Winner of the Lieutenant Governor’s Awards for Excellence in British Columbia Wines, the 2009 St. Hubertus Riesling ($18) is a delicious wine bursting with vibrant aromas of green apple, peach, pear, apricot, nectarine, lime, with hints of tropical pineapple and grapefruit. The palate is brimming with honeyed apple, peach, pear, with a soft, luscious texture and crisp acidity on the creamy, lingering finish. Very hard not to guzzle this wine it is so decadent.
The 2010 Monster Riesling ($22) is stunning. Produced as a second label of sorts for the iconic Poplar Grove Winery, this is a straw-gold colour, loaded with summer aromatics of peach, pear, apple and nectarine with hints of lime and mineral.
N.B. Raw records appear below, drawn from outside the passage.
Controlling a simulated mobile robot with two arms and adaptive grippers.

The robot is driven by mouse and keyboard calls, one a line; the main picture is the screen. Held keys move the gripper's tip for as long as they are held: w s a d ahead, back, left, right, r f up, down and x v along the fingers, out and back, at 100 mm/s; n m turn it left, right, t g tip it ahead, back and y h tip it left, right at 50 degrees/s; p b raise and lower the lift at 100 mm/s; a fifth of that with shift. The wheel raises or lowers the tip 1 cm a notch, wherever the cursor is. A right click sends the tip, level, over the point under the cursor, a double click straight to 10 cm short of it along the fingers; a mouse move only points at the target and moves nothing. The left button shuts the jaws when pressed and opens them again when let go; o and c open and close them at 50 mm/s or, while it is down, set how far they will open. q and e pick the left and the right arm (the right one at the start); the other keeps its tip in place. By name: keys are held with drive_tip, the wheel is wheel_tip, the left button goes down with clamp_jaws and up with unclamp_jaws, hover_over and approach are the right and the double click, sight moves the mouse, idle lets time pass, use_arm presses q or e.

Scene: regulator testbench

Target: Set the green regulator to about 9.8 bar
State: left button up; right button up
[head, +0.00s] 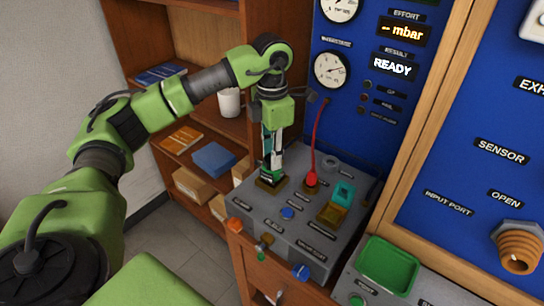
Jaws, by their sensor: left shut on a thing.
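My left gripper (271,172) points straight down at the back left of the grey bench box (262,208). It is shut on a part that looks like the green regulator's knob, mostly hidden between the fingers. A brown-gold square base (271,185) shows just below the fingertips. The lower round gauge (331,70) on the blue panel has a white face and a dark needle; its figures are too small to read. My right gripper is not in view.
A red hose (315,140) rises from the box right of my gripper. A teal block (343,193) and a yellow fitting (333,214) stand further right. A green tray (388,264) lies at lower right. A display (394,67) reads READY.

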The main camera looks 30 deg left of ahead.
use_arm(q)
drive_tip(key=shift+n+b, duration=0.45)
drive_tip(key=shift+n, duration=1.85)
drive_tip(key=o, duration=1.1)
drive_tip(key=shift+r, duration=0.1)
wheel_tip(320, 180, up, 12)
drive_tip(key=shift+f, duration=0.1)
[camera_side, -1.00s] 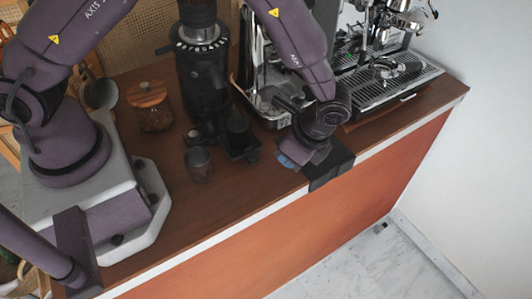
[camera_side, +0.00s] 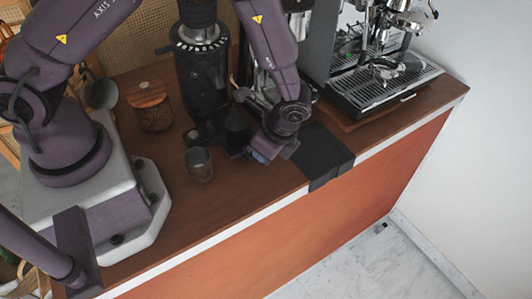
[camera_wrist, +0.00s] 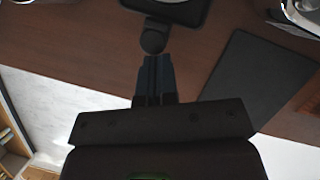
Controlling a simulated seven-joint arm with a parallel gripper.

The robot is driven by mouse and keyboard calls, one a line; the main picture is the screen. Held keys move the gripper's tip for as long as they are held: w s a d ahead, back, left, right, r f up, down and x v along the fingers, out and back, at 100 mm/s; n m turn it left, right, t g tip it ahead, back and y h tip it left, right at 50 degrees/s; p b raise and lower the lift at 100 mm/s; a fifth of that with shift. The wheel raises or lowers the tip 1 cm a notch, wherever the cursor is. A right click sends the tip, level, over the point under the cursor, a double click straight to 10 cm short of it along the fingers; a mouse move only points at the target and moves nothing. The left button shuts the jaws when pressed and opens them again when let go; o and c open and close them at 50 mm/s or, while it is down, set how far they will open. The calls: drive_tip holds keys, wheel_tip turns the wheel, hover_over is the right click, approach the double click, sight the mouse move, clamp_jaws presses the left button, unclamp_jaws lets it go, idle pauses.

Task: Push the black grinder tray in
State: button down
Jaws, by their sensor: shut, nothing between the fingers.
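The black grinder (camera_side: 203,75) stands upright on the wooden counter, with its black tray (camera_side: 232,142) low at its front right. The wrist view shows a rounded black tray-like part (camera_wrist: 168,9) at the top edge, with a dark round knob (camera_wrist: 154,38) on its near side. My gripper (camera_side: 257,156) is low over the counter, just right of the tray. In the wrist view my gripper's fingers (camera_wrist: 157,62) are shut and empty, their tips very close to the knob. I cannot tell whether they touch it. My wrist partly hides the tray's right side.
A small dark glass cup (camera_side: 199,165) stands left of my gripper, near the tray. A wooden-lidded jar (camera_side: 151,108) is farther left. A black mat (camera_side: 322,158) hangs over the counter's front edge. The espresso machine (camera_side: 380,75) stands at the right.

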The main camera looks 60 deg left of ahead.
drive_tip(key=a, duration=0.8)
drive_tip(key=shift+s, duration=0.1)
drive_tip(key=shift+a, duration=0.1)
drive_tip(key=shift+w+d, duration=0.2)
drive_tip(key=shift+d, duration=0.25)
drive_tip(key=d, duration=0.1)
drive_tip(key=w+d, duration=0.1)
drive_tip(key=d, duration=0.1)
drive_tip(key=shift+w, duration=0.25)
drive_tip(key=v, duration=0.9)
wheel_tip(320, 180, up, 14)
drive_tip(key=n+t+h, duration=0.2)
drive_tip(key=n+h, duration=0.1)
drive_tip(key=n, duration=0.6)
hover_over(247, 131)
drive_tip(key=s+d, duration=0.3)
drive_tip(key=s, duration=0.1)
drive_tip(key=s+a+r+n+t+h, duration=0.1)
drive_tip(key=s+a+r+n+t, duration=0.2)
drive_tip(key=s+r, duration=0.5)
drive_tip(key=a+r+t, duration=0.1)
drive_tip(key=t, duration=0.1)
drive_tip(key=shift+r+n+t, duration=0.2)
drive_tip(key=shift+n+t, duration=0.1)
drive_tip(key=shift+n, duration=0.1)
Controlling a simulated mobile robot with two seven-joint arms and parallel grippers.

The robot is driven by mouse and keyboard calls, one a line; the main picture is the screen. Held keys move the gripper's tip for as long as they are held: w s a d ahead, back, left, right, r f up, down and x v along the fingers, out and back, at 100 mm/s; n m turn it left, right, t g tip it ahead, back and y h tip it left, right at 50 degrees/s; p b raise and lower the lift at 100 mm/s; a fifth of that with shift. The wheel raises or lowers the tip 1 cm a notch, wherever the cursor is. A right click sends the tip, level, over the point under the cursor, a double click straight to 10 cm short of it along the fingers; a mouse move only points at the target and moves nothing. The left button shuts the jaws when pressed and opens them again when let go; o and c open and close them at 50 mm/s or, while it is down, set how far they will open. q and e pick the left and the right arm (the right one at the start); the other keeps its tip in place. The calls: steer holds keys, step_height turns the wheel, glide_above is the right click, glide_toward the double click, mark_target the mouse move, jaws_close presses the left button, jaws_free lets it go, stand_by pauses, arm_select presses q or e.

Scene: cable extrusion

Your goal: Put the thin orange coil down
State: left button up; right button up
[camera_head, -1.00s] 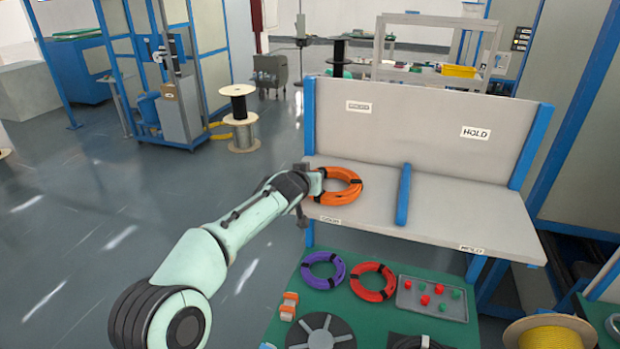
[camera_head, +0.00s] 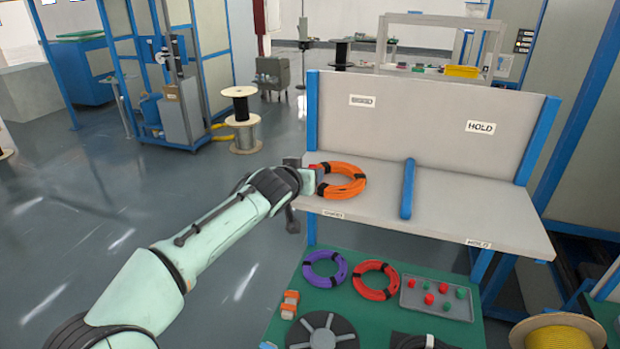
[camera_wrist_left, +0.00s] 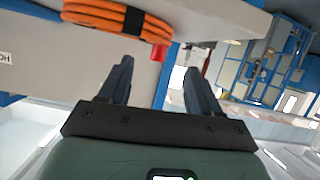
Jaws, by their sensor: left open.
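The orange coil (camera_head: 345,181) with black ties lies on the left part of the grey bench shelf (camera_head: 455,208), left of the blue divider bar. My left gripper (camera_head: 312,172) is at the coil's left side, at the shelf's left end. In the left wrist view the orange coil (camera_wrist_left: 120,20) shows at the top, with a small red piece at its edge. The left gripper's fingers (camera_wrist_left: 155,85) are spread, with nothing between them, apart from the coil. My right gripper is in neither view.
A blue divider bar (camera_head: 407,190) splits the shelf; the right half, marked HOLD, is bare. Below, a green table (camera_head: 318,296) carries a purple coil (camera_head: 325,269), a red coil (camera_head: 375,280) and a grey tray (camera_head: 436,314) with small red and green pieces.

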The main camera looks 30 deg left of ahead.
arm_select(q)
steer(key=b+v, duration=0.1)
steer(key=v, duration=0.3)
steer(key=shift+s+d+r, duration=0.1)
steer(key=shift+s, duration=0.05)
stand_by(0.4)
Not exactly on the tropical side of the flavour spectrum, it is more a blend of old world Mosel with new world Aussie Riesling. The palate is just slightly off-dry but vibrant with tons of juicy orchard fruit, a hint of petrol notes and crisp, clean, refreshing acidity on the finish. I know all this because I have a glass of the Monster Riesling while I’m typing this note. I love my job.